[Directions] Each entry must be given again exactly; images do not belong in the copy.

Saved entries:
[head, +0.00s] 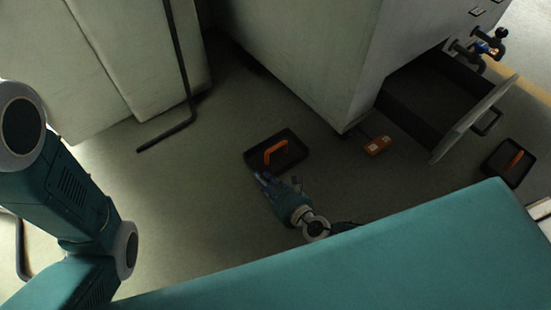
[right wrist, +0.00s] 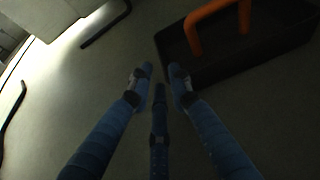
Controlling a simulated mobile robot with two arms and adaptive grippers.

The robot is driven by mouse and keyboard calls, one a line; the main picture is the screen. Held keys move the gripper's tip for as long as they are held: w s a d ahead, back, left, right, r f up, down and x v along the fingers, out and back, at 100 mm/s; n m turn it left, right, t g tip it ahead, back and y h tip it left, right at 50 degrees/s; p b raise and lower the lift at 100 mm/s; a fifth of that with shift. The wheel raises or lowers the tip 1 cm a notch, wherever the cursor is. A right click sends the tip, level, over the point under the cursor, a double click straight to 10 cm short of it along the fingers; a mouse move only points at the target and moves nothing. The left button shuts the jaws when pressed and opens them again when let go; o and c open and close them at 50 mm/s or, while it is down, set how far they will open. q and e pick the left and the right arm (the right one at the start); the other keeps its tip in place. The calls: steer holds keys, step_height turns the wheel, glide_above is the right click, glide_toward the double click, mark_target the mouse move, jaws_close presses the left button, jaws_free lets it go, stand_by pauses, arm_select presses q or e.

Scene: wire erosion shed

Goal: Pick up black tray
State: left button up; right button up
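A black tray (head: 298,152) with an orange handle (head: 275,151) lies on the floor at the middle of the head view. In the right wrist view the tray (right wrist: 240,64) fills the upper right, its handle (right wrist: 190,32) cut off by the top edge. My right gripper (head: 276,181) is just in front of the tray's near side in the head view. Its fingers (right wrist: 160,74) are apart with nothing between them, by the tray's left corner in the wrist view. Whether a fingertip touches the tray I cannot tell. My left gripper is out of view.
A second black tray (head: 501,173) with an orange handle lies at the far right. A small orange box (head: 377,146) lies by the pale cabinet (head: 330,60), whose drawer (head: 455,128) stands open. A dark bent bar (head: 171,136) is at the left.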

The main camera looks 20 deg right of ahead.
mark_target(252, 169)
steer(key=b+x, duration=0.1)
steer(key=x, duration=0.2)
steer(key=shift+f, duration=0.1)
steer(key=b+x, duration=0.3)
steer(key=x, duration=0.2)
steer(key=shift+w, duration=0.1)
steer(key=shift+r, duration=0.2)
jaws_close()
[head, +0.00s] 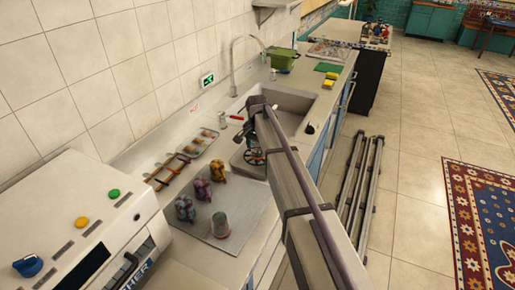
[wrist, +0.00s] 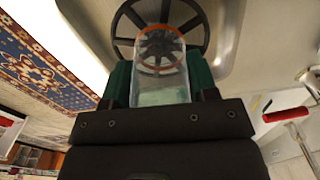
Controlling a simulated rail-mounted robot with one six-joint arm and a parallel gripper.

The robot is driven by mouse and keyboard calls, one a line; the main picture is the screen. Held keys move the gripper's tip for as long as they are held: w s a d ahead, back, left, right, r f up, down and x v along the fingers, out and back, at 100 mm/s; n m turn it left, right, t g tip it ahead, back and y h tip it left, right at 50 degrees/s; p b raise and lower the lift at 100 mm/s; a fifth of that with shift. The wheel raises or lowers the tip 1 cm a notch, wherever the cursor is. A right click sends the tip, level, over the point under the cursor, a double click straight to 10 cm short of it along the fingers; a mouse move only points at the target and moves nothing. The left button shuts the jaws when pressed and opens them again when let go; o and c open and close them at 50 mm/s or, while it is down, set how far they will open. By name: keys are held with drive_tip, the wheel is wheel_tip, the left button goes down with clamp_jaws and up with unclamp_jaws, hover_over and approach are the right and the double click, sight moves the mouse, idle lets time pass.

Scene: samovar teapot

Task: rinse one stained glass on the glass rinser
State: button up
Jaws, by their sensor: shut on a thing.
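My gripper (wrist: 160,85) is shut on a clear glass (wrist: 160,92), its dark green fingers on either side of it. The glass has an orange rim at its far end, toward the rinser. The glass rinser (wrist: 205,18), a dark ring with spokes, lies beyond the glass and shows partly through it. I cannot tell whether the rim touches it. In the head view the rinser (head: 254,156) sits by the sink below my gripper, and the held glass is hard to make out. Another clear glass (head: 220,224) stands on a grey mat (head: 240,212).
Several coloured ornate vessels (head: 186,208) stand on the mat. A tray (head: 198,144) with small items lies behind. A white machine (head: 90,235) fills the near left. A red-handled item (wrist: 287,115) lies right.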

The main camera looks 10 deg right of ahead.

[Answer]
[head, +0.00s] 
[right wrist, +0.00s] 
Controlling a simulated mobile robot with two arms and adaptive grippers.

The robot is driven by mouse and keyboard calls, one a line; the main picture is the screen. Held keys move the gripper's tip for as long as they are held: w s a d ahead, back, left, right, r f up, down and x v along the fingers, out and back, at 100 mm/s; n m turn it left, right, t g tip it ahead, back and y h tip it left, right at 50 degrees/s; p b raise and lower the lift at 100 mm/s; a fifth of that with shift. The wheel raises or lowers the tip 1 cm a notch, wherever the cursor is. A right click sends the tip, level, over the point under the cursor, a double click straight to 10 cm short of it along the fingers; a mouse move only points at the target and moves nothing. The left button shuts the jaws when pressed and opens them again when let go; o and c open and close them at 50 mm/s or, while it is down, set how far they will open. q and e pick the left and the right arm (the right one at the start); the other keeps its tip in place. The calls: steer holds keys, step_height turns the wheel, glide_above is the right click, glide_toward the double click, mark_target the mouse move, jaws_close presses the left button, jaws_free lets it go, stand_by pauses, arm_select presses q or e.

Scene: wire erosion shed

Goal: Pick up black tray
State: left button up; right button up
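A black tray (head: 298,152) with an orange handle (head: 275,151) lies on the floor at the middle of the head view. In the right wrist view the tray (right wrist: 240,64) fills the upper right, its handle (right wrist: 190,32) cut off by the top edge. My right gripper (head: 276,181) is just in front of the tray's near side in the head view. Its fingers (right wrist: 160,74) are apart with nothing between them, by the tray's left corner in the wrist view. Whether a fingertip touches the tray I cannot tell. My left gripper is out of view.
A second black tray (head: 501,173) with an orange handle lies at the far right. A small orange box (head: 377,146) lies by the pale cabinet (head: 330,60), whose drawer (head: 455,128) stands open. A dark bent bar (head: 171,136) is at the left.

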The main camera looks 20 deg right of ahead.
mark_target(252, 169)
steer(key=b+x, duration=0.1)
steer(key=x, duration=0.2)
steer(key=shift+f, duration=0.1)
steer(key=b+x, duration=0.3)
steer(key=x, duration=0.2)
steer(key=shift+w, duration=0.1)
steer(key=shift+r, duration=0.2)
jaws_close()
[head, +0.00s] 
[wrist, +0.00s] 
Controlling a simulated rail-mounted robot with one six-joint arm and a parallel gripper.

The robot is driven by mouse and keyboard calls, one a line; the main picture is the screen. Held keys move the gripper's tip for as long as they are held: w s a d ahead, back, left, right, r f up, down and x v along the fingers, out and back, at 100 mm/s; n m turn it left, right, t g tip it ahead, back and y h tip it left, right at 50 degrees/s; p b raise and lower the lift at 100 mm/s; a fifth of that with shift. The wheel raises or lowers the tip 1 cm a notch, wherever the cursor is. A right click sends the tip, level, over the point under the cursor, a double click straight to 10 cm short of it along the fingers; a mouse move only points at the target and moves nothing. The left button shuts the jaws when pressed and opens them again when let go; o and c open and close them at 50 mm/s or, while it is down, set how far they will open. By name: keys are held with drive_tip, the wheel is wheel_tip, the left button goes down with clamp_jaws and up with unclamp_jaws, hover_over and approach are the right and the double click, sight moves the mouse, idle lets time pass.

Scene: samovar teapot

Task: rinse one stained glass on the glass rinser
State: button up
Jaws, by their sensor: shut on a thing.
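My gripper (wrist: 160,85) is shut on a clear glass (wrist: 160,92), its dark green fingers on either side of it. The glass has an orange rim at its far end, toward the rinser. The glass rinser (wrist: 205,18), a dark ring with spokes, lies beyond the glass and shows partly through it. I cannot tell whether the rim touches it. In the head view the rinser (head: 254,156) sits by the sink below my gripper, and the held glass is hard to make out. Another clear glass (head: 220,224) stands on a grey mat (head: 240,212).
Several coloured ornate vessels (head: 186,208) stand on the mat. A tray (head: 198,144) with small items lies behind. A white machine (head: 90,235) fills the near left. A red-handled item (wrist: 287,115) lies right.

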The main camera looks 10 deg right of ahead.

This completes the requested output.